2/3 cups brown rice
1 cup vegetable or chicken broth
1 Tbs olive oil
1/3 cup chopped onion
2 medium zucchini, diced
2 cooked chicken breasts, cut into bite sized pieces
1/2 tsp cumin
salt to taste
a pinch of cayenne pepper to taste
1 (15oz) can black beans, drained and rinsed
1 (4oz) can diced green chili peppers, drained
1-2 cups shredded cheddar cheese
Mix rice and broth together in a pot and bring to a boil. Reduce heat to low and let simmer for 45 minutes, or until the rice is tender.

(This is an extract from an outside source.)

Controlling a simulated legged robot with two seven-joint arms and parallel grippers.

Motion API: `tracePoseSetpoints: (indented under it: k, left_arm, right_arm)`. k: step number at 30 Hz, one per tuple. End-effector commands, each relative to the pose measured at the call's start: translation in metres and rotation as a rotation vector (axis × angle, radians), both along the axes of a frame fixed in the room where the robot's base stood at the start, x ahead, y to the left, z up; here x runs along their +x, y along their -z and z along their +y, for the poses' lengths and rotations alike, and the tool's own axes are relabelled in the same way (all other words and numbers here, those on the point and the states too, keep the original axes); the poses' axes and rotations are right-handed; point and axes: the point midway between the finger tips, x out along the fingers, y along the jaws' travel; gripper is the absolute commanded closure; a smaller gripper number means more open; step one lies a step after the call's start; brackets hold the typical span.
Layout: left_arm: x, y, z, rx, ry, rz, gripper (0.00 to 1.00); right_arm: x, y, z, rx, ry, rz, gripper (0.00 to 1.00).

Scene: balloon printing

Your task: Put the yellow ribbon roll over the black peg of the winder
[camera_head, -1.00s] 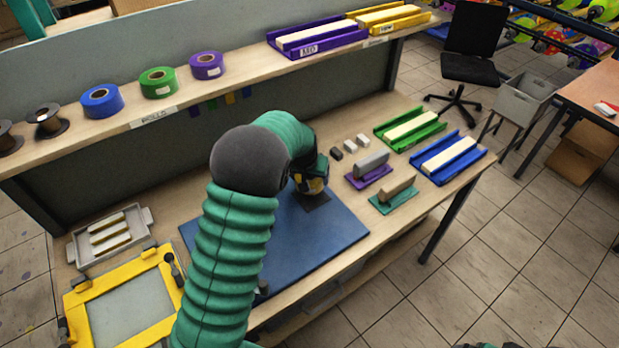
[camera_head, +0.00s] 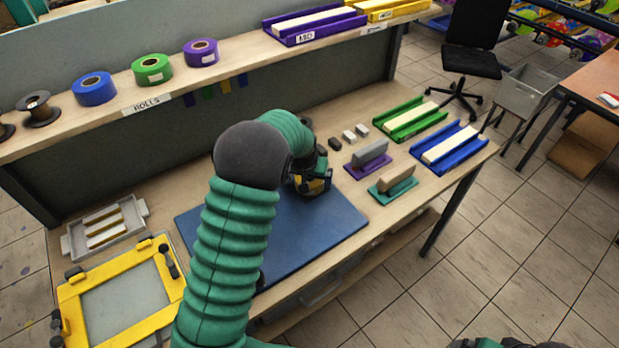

preheat oven to 350 degrees. Lightly grease a 9x13" casserole dish.
Heat the olive oil in a skillet over medium heat, and cook the onion until tender. Mix in the zucchini, chicken. Season with cumin salt and cayenne pepper. Cook and stir until the zucchini is lightly browned and chicken is heated through.
In a large bowl, mix the cooked rice, onion, zucchini, chicken, beans, chilis and 1/2 the cheese. Transfer to the prepared casserole dish, sprinkle with remaining cheese.
Cover the dish loosely with foil, and bake for 30 minutes. Uncover, and continue baking 10 more minutes until bubbly and lightly browned.